* STATED TASK:
Can you restate the lines of the entries below, word for word, from the first one through the line that includes "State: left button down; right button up"?
------------------------------------
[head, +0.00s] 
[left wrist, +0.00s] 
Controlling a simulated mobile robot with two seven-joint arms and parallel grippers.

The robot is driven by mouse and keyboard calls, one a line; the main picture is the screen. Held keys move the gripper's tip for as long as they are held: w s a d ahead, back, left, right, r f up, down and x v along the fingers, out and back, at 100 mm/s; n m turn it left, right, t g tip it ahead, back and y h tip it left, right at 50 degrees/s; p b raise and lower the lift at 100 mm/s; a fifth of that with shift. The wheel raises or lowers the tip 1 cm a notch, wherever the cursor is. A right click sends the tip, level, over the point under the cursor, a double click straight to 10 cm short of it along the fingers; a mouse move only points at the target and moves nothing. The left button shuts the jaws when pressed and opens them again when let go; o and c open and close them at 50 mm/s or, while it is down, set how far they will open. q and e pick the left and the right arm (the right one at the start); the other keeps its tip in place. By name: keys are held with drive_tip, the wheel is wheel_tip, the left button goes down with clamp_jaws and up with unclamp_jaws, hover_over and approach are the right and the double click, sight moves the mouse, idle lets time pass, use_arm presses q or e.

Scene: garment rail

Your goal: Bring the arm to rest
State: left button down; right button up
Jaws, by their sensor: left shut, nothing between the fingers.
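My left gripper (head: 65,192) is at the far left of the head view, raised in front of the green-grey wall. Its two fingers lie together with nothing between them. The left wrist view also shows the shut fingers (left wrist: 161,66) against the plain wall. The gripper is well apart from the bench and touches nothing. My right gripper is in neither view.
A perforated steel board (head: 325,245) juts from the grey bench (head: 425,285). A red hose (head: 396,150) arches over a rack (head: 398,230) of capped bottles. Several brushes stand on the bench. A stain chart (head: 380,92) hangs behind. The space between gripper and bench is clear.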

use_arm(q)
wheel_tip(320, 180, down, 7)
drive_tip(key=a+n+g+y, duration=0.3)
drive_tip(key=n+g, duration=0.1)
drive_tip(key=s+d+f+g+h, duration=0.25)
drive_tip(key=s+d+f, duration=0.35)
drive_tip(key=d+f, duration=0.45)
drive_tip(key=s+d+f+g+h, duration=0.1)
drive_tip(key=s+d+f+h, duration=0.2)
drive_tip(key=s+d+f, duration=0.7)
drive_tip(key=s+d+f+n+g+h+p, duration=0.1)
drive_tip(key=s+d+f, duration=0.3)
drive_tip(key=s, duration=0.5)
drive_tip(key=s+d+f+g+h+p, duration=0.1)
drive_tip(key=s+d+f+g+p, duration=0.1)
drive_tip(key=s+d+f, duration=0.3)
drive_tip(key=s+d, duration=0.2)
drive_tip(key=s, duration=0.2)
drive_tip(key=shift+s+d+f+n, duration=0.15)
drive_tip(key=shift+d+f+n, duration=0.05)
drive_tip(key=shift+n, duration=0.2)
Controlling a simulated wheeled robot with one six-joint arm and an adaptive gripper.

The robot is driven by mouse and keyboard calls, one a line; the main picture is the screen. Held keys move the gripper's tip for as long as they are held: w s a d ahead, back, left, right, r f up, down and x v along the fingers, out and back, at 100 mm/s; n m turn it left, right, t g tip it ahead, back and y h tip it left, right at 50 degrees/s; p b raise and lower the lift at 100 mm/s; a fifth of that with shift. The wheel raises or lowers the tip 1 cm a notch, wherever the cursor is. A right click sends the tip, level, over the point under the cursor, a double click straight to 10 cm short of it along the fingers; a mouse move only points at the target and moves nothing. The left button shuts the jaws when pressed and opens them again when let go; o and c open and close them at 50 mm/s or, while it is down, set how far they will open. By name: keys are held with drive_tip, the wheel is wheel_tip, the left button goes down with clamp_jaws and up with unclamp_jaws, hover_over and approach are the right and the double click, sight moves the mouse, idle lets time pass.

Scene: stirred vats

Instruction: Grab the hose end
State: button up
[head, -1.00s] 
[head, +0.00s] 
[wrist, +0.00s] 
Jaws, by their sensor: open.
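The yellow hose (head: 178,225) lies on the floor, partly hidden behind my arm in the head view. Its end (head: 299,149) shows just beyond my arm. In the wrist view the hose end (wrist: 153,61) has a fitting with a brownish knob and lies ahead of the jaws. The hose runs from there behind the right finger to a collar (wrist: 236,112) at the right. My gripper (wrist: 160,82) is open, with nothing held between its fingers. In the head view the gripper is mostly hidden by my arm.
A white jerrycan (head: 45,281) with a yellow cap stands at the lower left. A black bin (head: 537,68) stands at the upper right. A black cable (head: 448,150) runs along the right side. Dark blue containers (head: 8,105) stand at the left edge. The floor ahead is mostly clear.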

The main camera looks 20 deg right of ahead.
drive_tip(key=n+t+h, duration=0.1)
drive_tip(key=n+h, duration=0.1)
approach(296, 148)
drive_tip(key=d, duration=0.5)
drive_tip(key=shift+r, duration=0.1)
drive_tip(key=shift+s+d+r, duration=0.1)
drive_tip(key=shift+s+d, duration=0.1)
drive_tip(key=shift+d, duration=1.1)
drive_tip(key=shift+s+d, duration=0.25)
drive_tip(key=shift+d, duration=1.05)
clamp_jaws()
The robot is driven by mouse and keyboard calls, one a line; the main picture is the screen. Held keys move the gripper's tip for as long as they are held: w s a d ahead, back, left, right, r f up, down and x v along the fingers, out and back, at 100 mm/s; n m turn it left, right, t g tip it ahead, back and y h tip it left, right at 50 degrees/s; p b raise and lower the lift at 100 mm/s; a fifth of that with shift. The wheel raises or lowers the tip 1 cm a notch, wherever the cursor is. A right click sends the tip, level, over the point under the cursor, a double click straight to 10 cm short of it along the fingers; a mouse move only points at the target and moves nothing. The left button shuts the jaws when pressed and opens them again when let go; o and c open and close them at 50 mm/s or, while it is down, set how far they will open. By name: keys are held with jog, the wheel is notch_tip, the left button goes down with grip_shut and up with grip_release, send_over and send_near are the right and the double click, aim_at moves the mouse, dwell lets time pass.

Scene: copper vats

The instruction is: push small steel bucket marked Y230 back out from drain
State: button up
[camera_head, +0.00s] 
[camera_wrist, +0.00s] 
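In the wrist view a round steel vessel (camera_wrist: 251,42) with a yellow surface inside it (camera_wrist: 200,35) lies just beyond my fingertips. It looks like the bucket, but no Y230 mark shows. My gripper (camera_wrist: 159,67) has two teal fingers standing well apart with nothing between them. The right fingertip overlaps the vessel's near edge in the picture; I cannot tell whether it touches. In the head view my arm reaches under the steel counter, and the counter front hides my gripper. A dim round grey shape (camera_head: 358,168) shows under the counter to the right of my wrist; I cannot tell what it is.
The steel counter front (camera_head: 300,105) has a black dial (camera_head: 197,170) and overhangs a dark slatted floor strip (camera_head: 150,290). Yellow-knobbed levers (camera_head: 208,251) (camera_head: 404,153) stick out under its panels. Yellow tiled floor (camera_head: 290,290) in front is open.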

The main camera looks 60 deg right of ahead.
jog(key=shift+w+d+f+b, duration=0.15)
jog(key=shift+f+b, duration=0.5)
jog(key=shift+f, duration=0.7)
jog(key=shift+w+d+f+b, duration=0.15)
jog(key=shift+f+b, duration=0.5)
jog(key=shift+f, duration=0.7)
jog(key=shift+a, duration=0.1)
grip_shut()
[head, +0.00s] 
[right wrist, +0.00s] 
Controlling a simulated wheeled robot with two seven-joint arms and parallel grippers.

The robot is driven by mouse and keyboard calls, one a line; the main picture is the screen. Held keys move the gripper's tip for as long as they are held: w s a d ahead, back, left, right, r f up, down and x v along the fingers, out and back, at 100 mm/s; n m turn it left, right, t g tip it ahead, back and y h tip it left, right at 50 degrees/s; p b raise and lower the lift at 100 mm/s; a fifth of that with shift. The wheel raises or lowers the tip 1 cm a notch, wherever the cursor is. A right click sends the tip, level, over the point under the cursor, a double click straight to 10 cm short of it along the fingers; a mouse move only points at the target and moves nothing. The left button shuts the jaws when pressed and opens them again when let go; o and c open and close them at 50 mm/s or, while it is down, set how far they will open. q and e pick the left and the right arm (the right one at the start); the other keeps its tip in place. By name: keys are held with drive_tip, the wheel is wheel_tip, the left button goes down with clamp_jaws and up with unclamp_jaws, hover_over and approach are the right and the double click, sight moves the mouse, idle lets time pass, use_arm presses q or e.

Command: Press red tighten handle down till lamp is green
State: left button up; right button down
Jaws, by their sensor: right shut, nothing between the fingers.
------------------------------------
* FULL OUTPUT:
[head, +0.00s] 
[left wrist, +0.00s] 
Controlling a simulated mobile robot with two seven-joint arms and parallel grippers.

The robot is driven by mouse and keyboard calls, one a line; the main picture is the screen. Held keys move the gripper's tip for as long as they are held: w s a d ahead, back, left, right, r f up, down and x v along the fingers, out and back, at 100 mm/s; n m turn it left, right, t g tip it ahead, back and y h tip it left, right at 50 degrees/s; p b raise and lower the lift at 100 mm/s; a fifth of that with shift. The wheel raises or lowers the tip 1 cm a notch, wherever the cursor is. A right click sends the tip, level, over the point under the cursor, a double click straight to 10 cm short of it along the fingers; a mouse move only points at the target and moves nothing. The left button shuts the jaws when pressed and opens them again when let go; o and c open and close them at 50 mm/s or, while it is down, set how far they will open. q and e pick the left and the right arm (the right one at the start); the other keeps its tip in place. By name: keys are held with drive_tip, the wheel is wheel_tip, the left button goes down with clamp_jaws and up with unclamp_jaws, hover_over and approach are the right and the double click, sight moves the mouse, idle lets time pass, use_arm presses q or e.

Scene: garment rail

Your goal: Bring the arm to rest
State: left button down; right button up

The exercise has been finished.